• _What to do_
Starting at the line that contains "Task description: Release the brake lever" and stopping at the line that contains "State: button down", repeat every line exactly, the two end lines included, and nothing else.

• _Data lines_
::::
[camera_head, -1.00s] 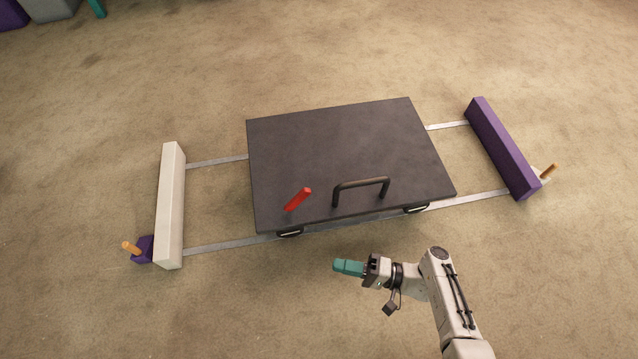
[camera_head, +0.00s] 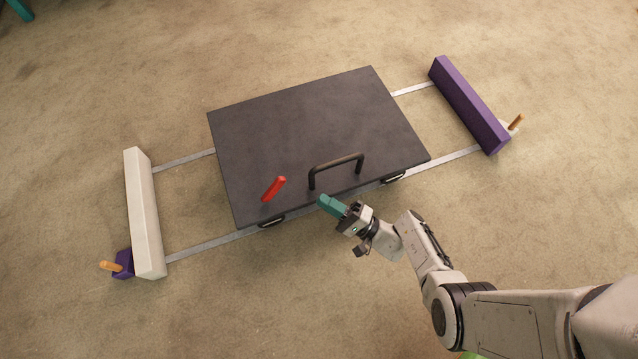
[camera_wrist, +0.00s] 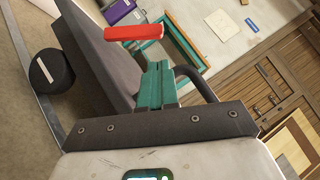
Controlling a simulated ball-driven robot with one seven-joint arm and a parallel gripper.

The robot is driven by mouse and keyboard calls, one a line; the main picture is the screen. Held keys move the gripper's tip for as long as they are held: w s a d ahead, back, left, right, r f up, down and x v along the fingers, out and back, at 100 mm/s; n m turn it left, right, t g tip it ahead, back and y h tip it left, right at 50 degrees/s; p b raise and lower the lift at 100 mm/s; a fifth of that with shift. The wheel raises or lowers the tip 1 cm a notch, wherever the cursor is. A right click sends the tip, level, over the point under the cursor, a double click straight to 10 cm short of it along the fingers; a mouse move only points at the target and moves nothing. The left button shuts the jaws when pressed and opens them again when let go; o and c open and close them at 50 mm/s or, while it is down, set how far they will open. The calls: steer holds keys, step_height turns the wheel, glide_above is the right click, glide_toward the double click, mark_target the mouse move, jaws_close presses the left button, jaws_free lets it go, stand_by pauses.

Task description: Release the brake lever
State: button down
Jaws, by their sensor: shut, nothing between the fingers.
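The brake lever is a red bar (camera_head: 273,189) that stands tilted near the front left of a dark flat cart (camera_head: 300,125). It also shows in the wrist view (camera_wrist: 132,32), above and a little left of my fingertips. A dark handle (camera_head: 336,162) stands on the cart to the lever's right. My gripper (camera_head: 323,201), with teal fingers, is at the cart's front edge, right of the lever and below the handle in the picture. The fingers (camera_wrist: 157,68) are shut and empty, apart from the lever.
The cart stands on two metal rails (camera_head: 210,243). A white block (camera_head: 144,215) closes the left end and a purple block (camera_head: 468,105) the right end. Small orange pegs (camera_head: 110,266) stick out beyond both blocks.

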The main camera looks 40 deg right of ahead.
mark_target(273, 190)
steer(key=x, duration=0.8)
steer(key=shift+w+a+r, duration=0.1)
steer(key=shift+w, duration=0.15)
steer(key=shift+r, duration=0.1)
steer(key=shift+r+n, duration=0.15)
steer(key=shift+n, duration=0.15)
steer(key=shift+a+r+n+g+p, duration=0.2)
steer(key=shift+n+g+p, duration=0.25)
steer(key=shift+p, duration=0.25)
::::
• _Answer to this task_
Task description: Release the brake lever
State: button down

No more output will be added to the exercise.